Ces dernières années, on assiste à une montée en puissance de la cuisine africaine en Europe. Quel est votre avis sur cette évolution et comment l’expliquez-vous ? Quels sont les facteurs clés qui ont contribué à cette popularité croissante ?

 

Me concernant, je vois l’avenir de façon étoilé de la cuisine africaine. Réputée dans l’imaginaire collectif pour sa générosité et la puissance de ses saveurs, la cuisine du berceau de l’humanité taille gentiment sa part dans l’univers gastronomique.

La cuisine africaine a su mettre les petits plats dans les grands pour se développer sur le marché européen. La plupart des épices de cette cuisine ne sont pas méconnues en Europe, mais leur utilisation est différente. On a de très belles surprises en allant manger africain même si pour la plupart des gens, c’est une cuisine mal connue.

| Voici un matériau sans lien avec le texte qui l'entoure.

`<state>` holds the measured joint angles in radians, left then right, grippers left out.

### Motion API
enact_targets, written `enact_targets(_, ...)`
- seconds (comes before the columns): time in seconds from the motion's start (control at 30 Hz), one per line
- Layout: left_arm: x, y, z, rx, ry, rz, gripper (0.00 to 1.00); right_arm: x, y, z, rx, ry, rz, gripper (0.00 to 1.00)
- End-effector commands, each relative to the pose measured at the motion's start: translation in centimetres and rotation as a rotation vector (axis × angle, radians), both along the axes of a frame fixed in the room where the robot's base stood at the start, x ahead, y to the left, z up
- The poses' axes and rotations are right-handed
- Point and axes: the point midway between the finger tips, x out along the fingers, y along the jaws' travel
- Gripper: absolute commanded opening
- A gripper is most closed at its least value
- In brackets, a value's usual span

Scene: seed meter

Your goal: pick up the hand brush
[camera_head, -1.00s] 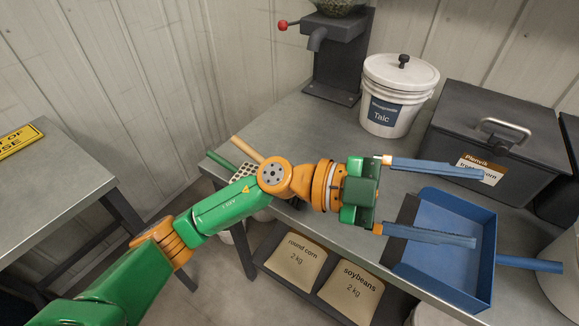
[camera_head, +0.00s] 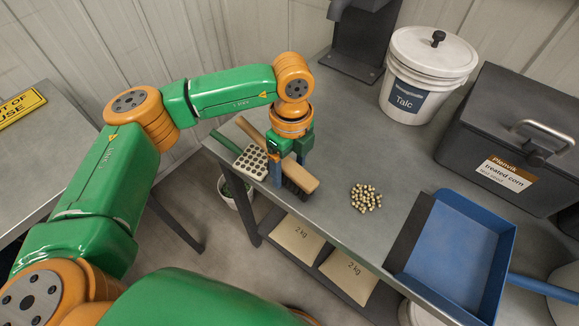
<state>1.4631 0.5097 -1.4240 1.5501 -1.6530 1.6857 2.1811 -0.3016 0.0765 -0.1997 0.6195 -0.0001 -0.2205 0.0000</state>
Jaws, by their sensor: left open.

On prête encore souvent aux mets du continent des stéréotypes de rondeur et de générosité. Des caractéristiques à mille lieues des codes de la gastronomie telle qu’on l’envisage en Europe, marquée par sa finesse et sa légèreté.

Quand on évoque la cuisine d’Afrique, les gens imaginent une cuisine grasse, ce qui n’est pas forcément le cas. J’essaie parfois de faire découvrir des plats à base de produits plus compatibles avec les palais européens comme l’Attieke.

La gastronomie africaine en Europe commence à avoir une place très ténue. Il existe des restaurants africains typiques, « avec des plats que l’on partage tous ensemble ». Une vision qui s’estompe au fur et à mesure que se développent des restaurants haut de gamme affichant à leur carte des repas aux inspirations venues d’Afrique.

A Paris, moins d’une année après son ouverture, le restaurant du chef français d’origine malienne Mory Sacko, oscillant entre saveurs africaines et japonaises, a obtenu la consécration ultime au guide Michelin en recevant sa première étoile.

 

 

Quels sont les points à améliorer par les promoteurs de restaurants Afro, pour que « le monde entier ait une appétence pour la cuisine africaine » ?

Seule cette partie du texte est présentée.